Sisson kayak, upstream/downstream paddling on a South Platte River, 18.9 miles total

time 6:58:00 (~5:47:00 moving time), HRM 125, 4679 calories, 50% from fat

road bike, easy riding on bike trails, 20.5 miles

time 1:37:42, HRM 122, 1041 calories, 50% from fat

hiking with trekking poles, foothills, 6.9 miles

time 2:02:46, HRM 115, 1115 calories, 55% from fat

You can check speed and HRM of some real racers on my virtual race pages:


HRM based calorie comparisons
Haven’t compared lately, but use HRM a lot. I estimate:

3 mile jog/run = 6 mile x 5mph paddle (out of a 12-18 miler) = 12 miles at 15-18 mph road bike.

Your intensities/speeds may be a bit higher. I do a bit more than these distances (especially paddling) - but these are where the calorie burn coincides when divided out. Nice even multiples. Would not apply to longer marathon/endurance events - just to fat middle aged guy doing exercise. My HR is similar paddling and cycling - higher running since I’m a tad heavy and have to counter gravity.


More simply put…
It turns out that biking uses more muscle mass and is likely a more aerobic activity than using the relatively small muscle groups of the upper extremities of kayaking. More oxygen consumption = more calories burned.

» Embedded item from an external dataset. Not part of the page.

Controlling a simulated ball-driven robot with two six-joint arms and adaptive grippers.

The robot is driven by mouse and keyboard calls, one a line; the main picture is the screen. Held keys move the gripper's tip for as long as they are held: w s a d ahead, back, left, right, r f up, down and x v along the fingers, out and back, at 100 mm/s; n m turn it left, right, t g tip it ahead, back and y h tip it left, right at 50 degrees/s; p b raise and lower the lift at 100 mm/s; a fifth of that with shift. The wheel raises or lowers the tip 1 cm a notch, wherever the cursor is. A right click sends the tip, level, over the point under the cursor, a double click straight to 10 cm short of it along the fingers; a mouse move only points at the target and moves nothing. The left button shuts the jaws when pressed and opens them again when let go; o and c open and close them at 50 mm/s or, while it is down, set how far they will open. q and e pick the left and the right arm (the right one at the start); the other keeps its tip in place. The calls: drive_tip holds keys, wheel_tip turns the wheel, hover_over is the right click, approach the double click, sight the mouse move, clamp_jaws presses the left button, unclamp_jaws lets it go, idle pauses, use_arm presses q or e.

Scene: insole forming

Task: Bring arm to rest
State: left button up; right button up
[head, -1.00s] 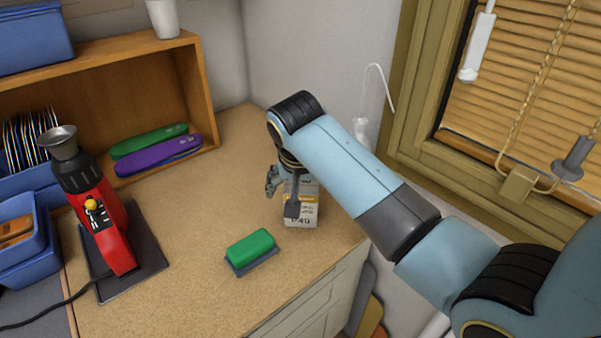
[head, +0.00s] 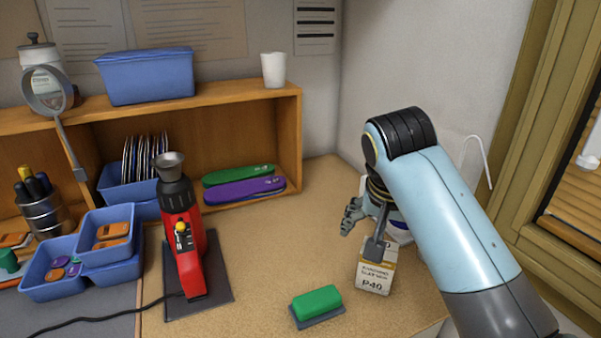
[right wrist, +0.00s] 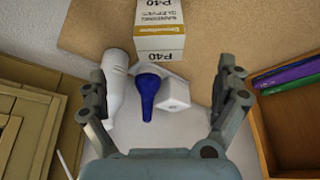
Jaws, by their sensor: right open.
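My right arm comes in from the right in the head view. Its gripper (head: 364,228) hangs just behind and above a white and yellow P40 box (head: 374,279), in front of the wall. In the right wrist view the right gripper (right wrist: 168,85) has its two fingers wide apart with nothing between the tips. The P40 box also shows there (right wrist: 160,28), beyond the fingers. A white bottle (right wrist: 115,80), a blue-handled tool (right wrist: 149,88) and a white block (right wrist: 173,95) lie below the gripper. My left gripper is out of view.
A green sanding block (head: 317,299) lies near the front of the bench. A red machine (head: 184,240) stands on a dark mat to the left. A wooden shelf (head: 296,130) holds green and purple insoles (head: 245,190). The bench middle is clear.

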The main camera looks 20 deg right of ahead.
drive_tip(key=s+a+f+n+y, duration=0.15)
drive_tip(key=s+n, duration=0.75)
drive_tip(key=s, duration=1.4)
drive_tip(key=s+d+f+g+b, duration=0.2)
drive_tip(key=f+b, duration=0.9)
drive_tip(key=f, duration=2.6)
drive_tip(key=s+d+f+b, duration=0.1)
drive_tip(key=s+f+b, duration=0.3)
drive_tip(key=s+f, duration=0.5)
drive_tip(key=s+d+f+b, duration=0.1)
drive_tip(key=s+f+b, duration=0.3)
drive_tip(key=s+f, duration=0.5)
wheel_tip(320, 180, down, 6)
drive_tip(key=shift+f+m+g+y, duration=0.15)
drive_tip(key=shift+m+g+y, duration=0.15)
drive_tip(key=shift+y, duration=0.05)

Biking at the above pace is likely falling within a 12 MET range (1 MET = rest), while the kayaking is somewhere from 7-11 METs.

If all variables are controlled for (wind, temp, body wt., etc. etc.) the biking probably yields a greater caloric expenditure for equal time frames.

Wouldn’t a good scale, accurate to the tenth of a pound tell the story? Weigh yourself before and after the efforts. Allow yourself one water bottle only. No peeing 'til you’ve weighed yourself at the finish. What better, cheaper way is there than that?

Afraid not…
Measuring one’s pre/post exercise weight change from fluid loss does not provide any useable data in the determination of caloric expenditure.

what type of bike
how many calories you burn on a bike (assuming speed and distance are held constant) has a TON to do with whether you’re on a road or mountain bike and whether the terrain is flat or not etc.